▸ GIVEN INSTRUCTION:
In the listing below, pick out lines with "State".

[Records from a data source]
----

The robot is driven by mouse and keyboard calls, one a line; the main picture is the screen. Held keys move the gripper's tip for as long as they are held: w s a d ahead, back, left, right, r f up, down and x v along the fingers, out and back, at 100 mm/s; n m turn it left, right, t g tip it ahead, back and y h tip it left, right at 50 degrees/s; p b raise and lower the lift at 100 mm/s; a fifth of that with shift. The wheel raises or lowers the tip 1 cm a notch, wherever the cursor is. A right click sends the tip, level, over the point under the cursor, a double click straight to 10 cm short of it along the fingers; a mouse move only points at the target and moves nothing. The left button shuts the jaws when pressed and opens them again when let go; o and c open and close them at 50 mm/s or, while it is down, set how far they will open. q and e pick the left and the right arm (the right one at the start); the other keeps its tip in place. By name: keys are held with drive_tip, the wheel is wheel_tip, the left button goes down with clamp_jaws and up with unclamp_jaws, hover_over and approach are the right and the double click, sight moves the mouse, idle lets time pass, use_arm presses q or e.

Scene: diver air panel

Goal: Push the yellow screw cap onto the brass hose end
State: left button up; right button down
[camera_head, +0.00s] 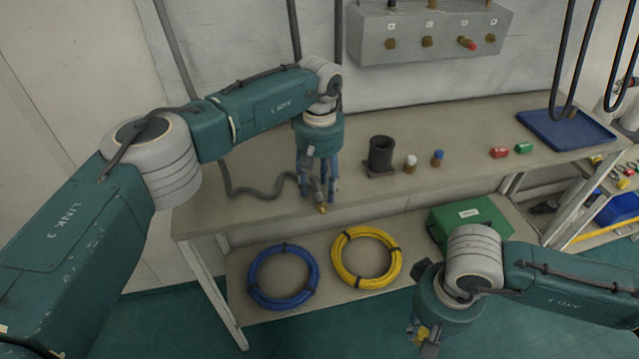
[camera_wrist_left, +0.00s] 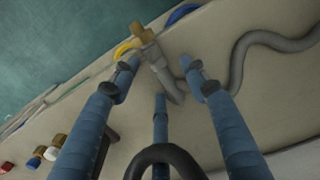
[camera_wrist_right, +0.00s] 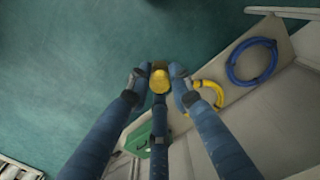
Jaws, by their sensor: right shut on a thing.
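The yellow screw cap (camera_wrist_right: 160,80) is between the fingertips of my right gripper (camera_wrist_right: 160,76), which is shut on it. In the head view my right gripper (camera_head: 425,338) is low in front of the bench, with the yellow cap (camera_head: 422,333) partly hidden. The brass hose end (camera_wrist_left: 143,33) is on a grey hose (camera_wrist_left: 157,66) between the fingers of my left gripper (camera_wrist_left: 160,66). A gap shows beside the hose, so that gripper looks open around it. In the head view my left gripper (camera_head: 318,188) is at the bench's front edge, with the brass end (camera_head: 323,209) below its fingertips.
The bench (camera_head: 370,198) carries a dark cylinder (camera_head: 381,156), white (camera_head: 410,161) and blue (camera_head: 437,157) capped pieces, red (camera_head: 500,152) and green (camera_head: 524,148) pieces and a blue tray (camera_head: 566,130). Blue (camera_head: 283,276) and yellow (camera_head: 366,257) hose coils and a green case (camera_head: 470,220) are below.

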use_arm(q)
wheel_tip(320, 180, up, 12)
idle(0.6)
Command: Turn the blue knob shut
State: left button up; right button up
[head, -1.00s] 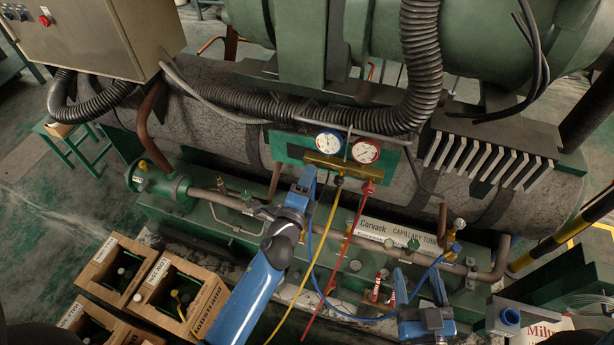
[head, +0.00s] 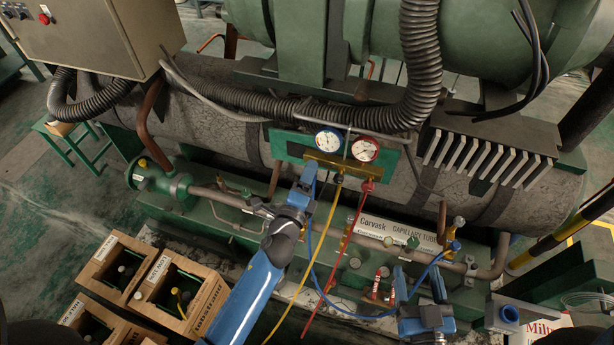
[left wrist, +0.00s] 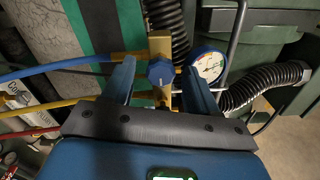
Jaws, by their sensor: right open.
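The blue knob (left wrist: 160,72) sits on the left end of the brass manifold (head: 335,168), below the blue-rimmed gauge (head: 329,140). In the head view my left gripper (head: 308,178) is at that end of the manifold and hides the knob. In the left wrist view the knob stands between the two open fingers of my left gripper (left wrist: 162,82), with a gap on each side. My right gripper (head: 419,288) is open and low at the right, near the blue hose and the pipework.
A red-rimmed gauge (head: 366,148) sits beside the blue one. Yellow (head: 312,262), red (head: 333,248) and blue hoses hang from the manifold. A black corrugated hose (head: 420,70) passes above it. Wooden crates (head: 178,290) with bottles stand at lower left.

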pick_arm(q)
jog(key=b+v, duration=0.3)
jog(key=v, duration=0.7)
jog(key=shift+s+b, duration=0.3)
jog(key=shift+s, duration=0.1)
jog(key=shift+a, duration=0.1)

----

▸ SOLVED PROBLEM:
State: left button up; right button down
State: left button up; right button up

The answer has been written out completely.